The U.S. Navy might defer developing a new, next-generation nuclear attack submarine — or SSN(X) — unless such a design holds the potential to provide a revolutionary leap over a modernized variant of the current Virginia-class attack submarine.
Over the years, the Virginia-class has proven to be an adaptable and versatile design with plenty of room for growth. Indeed, the Virginia-class submarine may prove so capable that a future SSN(X) — which is tentatively planned for 2034 — might prove to be unnecessary.
The Navy has a choice to make in seven or eight years from now — either develop a new SSN(X) with potentially game-changing technologies or continue building advanced Virginia-class variants.
A future SSN might act as an underwater mothership for unmanned underwater vehicles and an SSN(X) might have no moving parts to be quieter.
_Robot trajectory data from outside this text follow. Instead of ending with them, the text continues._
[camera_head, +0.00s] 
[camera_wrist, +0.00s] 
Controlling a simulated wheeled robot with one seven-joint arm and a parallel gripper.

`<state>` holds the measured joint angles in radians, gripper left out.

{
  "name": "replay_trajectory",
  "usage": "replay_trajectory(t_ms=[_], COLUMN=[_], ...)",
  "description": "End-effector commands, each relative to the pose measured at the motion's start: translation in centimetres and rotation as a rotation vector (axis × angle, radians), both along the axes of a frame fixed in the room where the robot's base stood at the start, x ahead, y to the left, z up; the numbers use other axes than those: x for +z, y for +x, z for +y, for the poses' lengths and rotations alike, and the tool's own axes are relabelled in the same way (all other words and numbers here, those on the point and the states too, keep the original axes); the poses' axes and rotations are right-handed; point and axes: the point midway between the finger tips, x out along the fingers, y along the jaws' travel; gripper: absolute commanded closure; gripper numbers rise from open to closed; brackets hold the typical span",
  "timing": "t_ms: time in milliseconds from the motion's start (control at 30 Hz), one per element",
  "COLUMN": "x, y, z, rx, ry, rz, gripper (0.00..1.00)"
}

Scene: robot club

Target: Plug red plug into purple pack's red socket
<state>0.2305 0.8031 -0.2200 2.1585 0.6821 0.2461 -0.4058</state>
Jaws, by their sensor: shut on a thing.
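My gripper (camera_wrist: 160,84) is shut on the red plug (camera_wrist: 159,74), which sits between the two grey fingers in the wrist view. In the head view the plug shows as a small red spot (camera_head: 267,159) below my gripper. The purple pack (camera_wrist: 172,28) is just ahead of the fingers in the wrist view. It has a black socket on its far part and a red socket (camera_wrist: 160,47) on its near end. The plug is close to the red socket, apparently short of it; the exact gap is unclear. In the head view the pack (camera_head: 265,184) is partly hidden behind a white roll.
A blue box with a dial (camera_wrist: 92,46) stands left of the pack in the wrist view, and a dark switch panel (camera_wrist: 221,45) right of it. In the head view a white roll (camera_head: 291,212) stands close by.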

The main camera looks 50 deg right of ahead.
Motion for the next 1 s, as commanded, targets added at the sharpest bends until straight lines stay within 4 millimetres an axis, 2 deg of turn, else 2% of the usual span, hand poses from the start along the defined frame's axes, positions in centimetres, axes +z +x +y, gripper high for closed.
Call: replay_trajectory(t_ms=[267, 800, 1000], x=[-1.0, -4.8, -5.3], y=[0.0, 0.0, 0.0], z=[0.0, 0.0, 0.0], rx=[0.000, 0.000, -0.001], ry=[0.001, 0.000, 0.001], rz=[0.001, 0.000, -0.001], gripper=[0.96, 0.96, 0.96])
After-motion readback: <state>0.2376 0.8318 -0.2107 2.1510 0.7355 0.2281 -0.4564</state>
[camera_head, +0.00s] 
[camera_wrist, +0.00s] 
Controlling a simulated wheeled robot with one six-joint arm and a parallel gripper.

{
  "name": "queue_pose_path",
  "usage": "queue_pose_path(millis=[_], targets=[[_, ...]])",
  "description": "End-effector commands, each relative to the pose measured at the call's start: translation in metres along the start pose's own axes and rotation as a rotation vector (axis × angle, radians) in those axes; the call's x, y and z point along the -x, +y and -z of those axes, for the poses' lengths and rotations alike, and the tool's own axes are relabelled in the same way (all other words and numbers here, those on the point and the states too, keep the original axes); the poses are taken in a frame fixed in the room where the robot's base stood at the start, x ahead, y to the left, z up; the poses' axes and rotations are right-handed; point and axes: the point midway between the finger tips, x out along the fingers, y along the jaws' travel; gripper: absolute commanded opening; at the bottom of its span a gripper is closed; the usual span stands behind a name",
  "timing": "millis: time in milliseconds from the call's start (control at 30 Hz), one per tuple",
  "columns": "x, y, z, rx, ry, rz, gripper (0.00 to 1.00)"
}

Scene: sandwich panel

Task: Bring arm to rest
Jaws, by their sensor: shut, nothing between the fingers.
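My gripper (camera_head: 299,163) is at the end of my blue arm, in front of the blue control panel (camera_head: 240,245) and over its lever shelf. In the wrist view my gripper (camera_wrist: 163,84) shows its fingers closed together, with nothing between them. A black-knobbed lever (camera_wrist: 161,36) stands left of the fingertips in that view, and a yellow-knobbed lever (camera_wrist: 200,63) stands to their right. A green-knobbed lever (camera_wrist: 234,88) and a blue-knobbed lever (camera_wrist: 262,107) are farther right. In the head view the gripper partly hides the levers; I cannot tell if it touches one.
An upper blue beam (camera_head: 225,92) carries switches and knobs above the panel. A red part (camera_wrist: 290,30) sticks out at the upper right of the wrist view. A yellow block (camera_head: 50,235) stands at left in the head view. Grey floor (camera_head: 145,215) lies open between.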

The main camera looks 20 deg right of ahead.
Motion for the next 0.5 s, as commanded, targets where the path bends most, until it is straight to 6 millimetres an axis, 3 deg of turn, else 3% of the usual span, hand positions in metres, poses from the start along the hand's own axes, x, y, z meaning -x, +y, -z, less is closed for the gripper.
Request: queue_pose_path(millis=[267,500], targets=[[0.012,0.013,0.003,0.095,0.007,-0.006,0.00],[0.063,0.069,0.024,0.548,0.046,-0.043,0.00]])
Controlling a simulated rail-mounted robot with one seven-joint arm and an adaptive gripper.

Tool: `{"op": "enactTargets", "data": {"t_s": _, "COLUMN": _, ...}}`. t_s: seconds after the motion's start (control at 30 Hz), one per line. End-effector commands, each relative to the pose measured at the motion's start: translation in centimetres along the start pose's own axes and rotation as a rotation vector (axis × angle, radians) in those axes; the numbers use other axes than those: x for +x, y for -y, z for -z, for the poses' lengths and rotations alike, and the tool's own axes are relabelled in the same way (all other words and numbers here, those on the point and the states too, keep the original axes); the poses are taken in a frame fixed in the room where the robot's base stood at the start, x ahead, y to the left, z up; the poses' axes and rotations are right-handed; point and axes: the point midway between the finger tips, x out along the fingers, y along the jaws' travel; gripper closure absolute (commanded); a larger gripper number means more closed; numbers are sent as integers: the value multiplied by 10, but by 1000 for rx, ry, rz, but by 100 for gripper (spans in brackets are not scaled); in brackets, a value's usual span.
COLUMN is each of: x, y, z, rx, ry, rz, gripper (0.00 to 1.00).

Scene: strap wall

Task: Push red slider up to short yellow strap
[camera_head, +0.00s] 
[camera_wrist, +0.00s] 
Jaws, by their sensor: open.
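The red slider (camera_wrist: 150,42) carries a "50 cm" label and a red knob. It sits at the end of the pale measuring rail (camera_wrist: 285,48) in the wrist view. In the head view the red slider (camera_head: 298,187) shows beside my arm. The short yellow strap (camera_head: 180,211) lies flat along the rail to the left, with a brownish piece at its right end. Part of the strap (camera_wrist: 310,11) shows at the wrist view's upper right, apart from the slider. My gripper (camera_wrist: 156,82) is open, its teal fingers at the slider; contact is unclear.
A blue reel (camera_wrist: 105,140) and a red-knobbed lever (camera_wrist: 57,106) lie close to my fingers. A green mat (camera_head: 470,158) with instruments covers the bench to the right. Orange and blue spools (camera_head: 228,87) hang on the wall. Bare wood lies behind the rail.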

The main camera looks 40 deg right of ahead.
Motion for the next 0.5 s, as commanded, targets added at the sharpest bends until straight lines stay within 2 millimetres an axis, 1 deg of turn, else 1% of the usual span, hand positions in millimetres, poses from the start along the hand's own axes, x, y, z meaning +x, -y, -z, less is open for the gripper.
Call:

The Navy has essentially reached the limits of what is possible for acoustic signature reduction with a purely mechanical system. While the future Ohio Replacement Program ballistic missile submarines are expected to use a permanent magnetic motor to increase stealth, Jabaley wants to take a step further.
A future Virginia-class derivative could include a version of the permanent magnet motor
Next year a new Virginia Sub will have new modifications. These are the first major improvements to the Virginia class’ acoustical performance since it became operational in 2004. The Navy was spurred into action by the advent of Russia’s new Project 885 Yasen-class SSGNs, the first of which — called Severodvinsk — has greatly impressed the service’s leadership.
The biggest improvement to the Virginia class will come with the Block V vessels — the first of which will start construction in 2019 as the second submarine built that year.
The Block V submarines will add a Virginia Payload Module that will add four additional payload tubes amidship, each of which can accommodate seven Tomahawk cruise missiles for a total of 28 weapons. Overall, the Block V Virginia class will be capable of launching 40 Tomahawk cruise missiles from its payload tubes.